*What needs to be done*
In this exercise, print only the lines from the line with "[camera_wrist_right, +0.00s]" to the last line of the data below, inclusive. Any pictures should be left out.

━━━━━━━━━━━━━━━━━━━━

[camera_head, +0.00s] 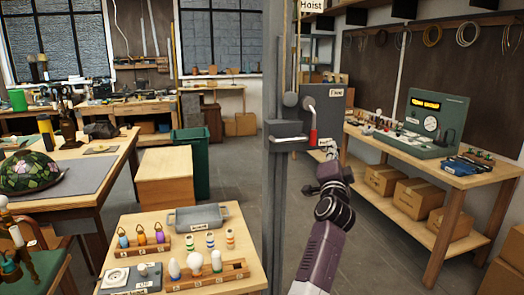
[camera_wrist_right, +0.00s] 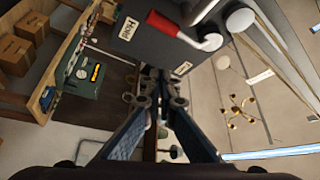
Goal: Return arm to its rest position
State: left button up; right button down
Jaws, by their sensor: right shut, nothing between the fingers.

━━━━━━━━━━━━━━━━━━━━

*Right answer*
[camera_wrist_right, +0.00s] 
Goal: Return arm to its rest position
State: left button up; right button down
Jaws, by their sensor: right shut, nothing between the fingers.

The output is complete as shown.